⟨

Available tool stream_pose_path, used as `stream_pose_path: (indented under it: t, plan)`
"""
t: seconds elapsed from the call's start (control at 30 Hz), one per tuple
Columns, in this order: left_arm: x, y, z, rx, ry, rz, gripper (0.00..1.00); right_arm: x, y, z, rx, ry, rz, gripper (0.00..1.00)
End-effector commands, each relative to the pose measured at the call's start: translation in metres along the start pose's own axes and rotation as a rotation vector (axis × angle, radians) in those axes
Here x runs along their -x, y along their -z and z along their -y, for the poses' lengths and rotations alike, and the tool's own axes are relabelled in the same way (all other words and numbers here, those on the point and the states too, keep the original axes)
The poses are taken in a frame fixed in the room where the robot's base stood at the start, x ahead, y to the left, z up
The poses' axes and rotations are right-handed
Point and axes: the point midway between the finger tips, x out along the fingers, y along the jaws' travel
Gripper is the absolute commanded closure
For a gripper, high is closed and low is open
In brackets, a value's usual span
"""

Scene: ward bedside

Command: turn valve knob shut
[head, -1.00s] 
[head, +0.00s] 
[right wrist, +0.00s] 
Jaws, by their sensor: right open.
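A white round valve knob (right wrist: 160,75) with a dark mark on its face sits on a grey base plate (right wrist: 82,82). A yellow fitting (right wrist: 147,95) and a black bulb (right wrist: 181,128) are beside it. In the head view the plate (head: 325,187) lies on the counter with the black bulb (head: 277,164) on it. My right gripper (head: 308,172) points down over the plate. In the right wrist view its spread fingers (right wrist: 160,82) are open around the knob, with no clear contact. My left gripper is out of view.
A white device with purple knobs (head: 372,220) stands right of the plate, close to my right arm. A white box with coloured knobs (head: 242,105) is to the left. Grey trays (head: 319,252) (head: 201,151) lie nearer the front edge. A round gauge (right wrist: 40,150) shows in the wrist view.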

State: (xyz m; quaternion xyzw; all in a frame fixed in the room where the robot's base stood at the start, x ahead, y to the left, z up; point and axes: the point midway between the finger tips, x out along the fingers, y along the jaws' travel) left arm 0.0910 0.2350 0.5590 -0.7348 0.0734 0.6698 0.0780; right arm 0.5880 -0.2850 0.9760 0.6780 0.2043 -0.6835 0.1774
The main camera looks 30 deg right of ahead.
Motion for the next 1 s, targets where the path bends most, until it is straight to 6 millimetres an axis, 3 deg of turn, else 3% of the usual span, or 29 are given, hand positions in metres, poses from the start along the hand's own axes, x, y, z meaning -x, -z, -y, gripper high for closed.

⟩

Return nothing but the lines from the start of the listing above through the line containing "Here x runs", exactly as given.

Available tool stream_pose_path, used as `stream_pose_path: (indented under it: t, plan)`
"""
t: seconds elapsed from the call's start (control at 30 Hz), one per tuple
Columns, in this order: left_arm: x, y, z, rx, ry, rz, gripper (0.00..1.00); right_arm: x, y, z, rx, ry, rz, gripper (0.00..1.00)
End-effector commands, each relative to the pose measured at the call's start: translation in metres along the start pose's own axes and rotation as a rotation vector (axis × angle, radians) in those axes
Here x runs along their -x, y along their -z and z along their -y, for the poses' lengths and rotations alike, and the tool's own axes are relabelled in the same way (all other words and numbers here, those on the point and the states too, keep the original axes)

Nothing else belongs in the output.